WHAT IS ASKED
Locate the line that contains "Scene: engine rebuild", then copy it and all later lines of the data below exactly, through the last one.

-- START OF RECORDED DATA --

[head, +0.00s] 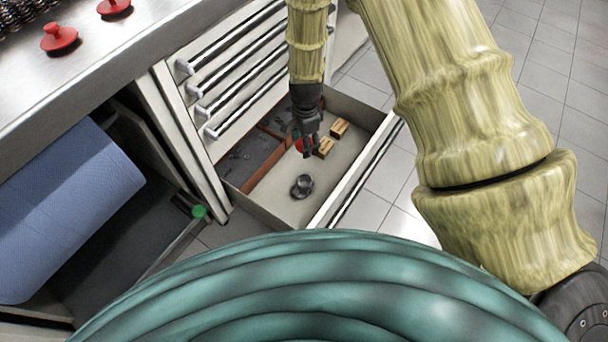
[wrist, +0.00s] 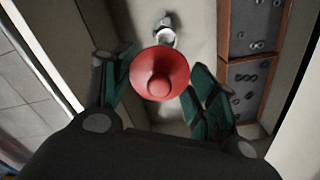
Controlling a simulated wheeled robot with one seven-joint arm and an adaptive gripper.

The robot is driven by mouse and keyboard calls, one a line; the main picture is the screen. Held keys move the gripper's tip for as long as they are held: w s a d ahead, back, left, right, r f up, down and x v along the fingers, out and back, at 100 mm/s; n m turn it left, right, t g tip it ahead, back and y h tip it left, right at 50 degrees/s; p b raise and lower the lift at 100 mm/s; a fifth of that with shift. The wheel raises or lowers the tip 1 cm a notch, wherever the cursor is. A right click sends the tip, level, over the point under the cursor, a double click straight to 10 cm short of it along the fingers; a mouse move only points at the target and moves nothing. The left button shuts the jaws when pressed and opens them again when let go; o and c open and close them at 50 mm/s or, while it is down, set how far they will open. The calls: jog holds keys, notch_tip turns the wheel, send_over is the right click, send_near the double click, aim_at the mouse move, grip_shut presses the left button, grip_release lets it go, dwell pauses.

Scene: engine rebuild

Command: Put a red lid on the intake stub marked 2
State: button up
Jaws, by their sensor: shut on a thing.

-- END OF RECORDED DATA --

ANSWER IN FULL
Scene: engine rebuild

Command: Put a red lid on the intake stub marked 2
State: button up
Jaws, by their sensor: shut on a thing.

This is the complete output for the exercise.